» EXERCISE DIRECTIONS: Quote the entries below from the line with "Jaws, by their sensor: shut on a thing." through the line with "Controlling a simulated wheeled", both ends included, and only those lines.

» Rows about robot tasks:
/---
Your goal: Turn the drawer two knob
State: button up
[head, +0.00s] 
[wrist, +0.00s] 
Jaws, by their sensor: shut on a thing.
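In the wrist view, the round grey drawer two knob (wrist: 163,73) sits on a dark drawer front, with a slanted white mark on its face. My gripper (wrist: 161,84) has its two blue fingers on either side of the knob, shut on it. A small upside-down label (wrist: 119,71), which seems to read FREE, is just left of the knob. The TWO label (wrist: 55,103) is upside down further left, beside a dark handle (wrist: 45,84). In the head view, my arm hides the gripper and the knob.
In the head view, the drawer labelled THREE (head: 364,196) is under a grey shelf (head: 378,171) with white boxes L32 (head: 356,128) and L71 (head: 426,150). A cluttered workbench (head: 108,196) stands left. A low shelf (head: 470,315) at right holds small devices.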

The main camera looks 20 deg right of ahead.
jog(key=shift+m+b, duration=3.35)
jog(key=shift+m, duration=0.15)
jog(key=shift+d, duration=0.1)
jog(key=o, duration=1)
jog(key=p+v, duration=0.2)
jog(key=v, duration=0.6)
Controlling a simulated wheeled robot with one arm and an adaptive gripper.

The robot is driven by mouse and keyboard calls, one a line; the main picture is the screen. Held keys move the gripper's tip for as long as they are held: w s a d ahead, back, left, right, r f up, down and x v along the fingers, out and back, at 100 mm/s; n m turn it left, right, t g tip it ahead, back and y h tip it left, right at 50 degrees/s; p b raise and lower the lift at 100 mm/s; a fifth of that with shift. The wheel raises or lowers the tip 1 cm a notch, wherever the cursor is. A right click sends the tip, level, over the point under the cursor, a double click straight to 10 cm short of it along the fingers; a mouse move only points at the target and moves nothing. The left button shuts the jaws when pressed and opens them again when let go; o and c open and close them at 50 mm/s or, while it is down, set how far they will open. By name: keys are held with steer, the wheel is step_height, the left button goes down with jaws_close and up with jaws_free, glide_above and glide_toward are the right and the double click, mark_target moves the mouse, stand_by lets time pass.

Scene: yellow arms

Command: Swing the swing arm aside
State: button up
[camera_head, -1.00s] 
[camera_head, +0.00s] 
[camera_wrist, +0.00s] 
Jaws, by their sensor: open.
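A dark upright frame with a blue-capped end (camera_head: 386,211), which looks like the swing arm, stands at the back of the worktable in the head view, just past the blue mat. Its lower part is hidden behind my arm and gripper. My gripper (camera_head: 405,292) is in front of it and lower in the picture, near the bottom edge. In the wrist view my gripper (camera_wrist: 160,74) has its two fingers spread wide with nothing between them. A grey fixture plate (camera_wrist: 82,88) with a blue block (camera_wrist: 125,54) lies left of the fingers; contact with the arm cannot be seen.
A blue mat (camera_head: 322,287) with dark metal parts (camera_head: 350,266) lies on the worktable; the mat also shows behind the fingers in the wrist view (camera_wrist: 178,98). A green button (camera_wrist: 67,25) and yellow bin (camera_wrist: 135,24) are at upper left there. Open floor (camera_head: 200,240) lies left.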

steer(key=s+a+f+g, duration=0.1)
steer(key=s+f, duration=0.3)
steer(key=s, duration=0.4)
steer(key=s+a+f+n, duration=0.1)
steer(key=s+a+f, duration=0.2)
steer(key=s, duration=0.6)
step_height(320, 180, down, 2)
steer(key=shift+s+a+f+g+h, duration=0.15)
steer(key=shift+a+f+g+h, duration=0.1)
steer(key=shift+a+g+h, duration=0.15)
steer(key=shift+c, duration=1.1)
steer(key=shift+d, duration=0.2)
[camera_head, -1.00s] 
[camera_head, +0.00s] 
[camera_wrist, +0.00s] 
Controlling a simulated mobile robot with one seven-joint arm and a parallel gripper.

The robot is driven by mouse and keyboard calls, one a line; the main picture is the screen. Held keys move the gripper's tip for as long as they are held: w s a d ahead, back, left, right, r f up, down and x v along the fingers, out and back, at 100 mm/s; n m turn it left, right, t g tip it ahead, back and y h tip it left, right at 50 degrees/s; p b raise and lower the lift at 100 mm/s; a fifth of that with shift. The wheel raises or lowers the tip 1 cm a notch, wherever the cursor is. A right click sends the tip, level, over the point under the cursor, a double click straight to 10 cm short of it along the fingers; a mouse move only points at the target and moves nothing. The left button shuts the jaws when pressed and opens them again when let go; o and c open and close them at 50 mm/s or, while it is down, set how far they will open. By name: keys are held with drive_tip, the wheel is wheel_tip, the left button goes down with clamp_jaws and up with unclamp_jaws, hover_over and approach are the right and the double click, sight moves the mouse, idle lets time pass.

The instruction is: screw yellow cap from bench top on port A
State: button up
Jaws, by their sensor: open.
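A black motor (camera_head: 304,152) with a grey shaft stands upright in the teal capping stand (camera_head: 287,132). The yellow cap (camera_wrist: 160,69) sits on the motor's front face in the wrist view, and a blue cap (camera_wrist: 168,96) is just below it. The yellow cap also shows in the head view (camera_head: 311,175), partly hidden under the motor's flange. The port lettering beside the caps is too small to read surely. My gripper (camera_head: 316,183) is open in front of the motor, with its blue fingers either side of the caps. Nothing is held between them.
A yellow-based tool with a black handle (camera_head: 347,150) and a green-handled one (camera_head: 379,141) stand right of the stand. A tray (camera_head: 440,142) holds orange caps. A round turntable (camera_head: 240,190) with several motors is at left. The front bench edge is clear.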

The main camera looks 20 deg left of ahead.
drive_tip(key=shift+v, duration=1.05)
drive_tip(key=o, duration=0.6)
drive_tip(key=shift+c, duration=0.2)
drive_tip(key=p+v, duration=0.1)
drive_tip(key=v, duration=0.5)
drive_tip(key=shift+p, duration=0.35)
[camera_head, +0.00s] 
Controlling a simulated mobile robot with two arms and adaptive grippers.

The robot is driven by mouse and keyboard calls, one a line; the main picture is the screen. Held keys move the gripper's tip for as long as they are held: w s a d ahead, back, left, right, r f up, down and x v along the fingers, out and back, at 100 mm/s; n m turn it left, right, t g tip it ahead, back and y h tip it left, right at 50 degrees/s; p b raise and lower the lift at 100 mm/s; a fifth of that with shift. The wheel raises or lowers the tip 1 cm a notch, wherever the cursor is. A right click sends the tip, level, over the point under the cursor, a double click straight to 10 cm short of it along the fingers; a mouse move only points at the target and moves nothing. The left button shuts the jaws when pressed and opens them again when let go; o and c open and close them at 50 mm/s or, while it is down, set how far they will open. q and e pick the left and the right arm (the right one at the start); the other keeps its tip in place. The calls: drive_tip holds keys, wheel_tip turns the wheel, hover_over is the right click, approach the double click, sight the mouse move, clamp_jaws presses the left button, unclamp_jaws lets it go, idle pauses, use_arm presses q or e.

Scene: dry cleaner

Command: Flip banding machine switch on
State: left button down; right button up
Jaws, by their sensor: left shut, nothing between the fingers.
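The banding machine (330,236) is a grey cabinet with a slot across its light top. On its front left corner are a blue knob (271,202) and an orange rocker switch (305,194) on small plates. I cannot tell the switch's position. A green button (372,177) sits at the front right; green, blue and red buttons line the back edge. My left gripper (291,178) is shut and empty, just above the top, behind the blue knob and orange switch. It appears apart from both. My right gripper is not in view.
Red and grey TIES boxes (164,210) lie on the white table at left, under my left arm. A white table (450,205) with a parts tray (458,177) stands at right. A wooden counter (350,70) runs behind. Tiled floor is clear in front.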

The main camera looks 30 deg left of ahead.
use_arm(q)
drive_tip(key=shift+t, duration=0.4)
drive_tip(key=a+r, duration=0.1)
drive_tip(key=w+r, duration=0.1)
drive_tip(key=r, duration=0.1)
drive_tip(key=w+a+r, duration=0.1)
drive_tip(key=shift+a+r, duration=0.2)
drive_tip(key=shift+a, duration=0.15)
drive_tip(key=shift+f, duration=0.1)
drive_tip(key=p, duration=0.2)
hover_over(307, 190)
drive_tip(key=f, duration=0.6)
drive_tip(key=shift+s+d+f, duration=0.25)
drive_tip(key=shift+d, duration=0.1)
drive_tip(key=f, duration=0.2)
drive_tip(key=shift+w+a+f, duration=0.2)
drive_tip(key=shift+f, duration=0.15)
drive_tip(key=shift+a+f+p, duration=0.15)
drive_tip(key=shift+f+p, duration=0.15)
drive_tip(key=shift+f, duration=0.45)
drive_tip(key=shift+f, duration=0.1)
\---
» WRITTEN ANSWER:
Jaws, by their sensor: shut on a thing.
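In the wrist view, the round grey drawer two knob (wrist: 163,73) sits on a dark drawer front, with a slanted white mark on its face. My gripper (wrist: 161,84) has its two blue fingers on either side of the knob, shut on it. A small upside-down label (wrist: 119,71), which seems to read FREE, is just left of the knob. The TWO label (wrist: 55,103) is upside down further left, beside a dark handle (wrist: 45,84). In the head view, my arm hides the gripper and the knob.
In the head view, the drawer labelled THREE (head: 364,196) is under a grey shelf (head: 378,171) with white boxes L32 (head: 356,128) and L71 (head: 426,150). A cluttered workbench (head: 108,196) stands left. A low shelf (head: 470,315) at right holds small devices.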

The main camera looks 20 deg right of ahead.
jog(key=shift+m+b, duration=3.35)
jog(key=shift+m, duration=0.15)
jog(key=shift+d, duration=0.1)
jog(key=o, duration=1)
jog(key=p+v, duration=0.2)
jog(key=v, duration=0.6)
Controlling a simulated wheeled robot with one arm and an adaptive gripper.

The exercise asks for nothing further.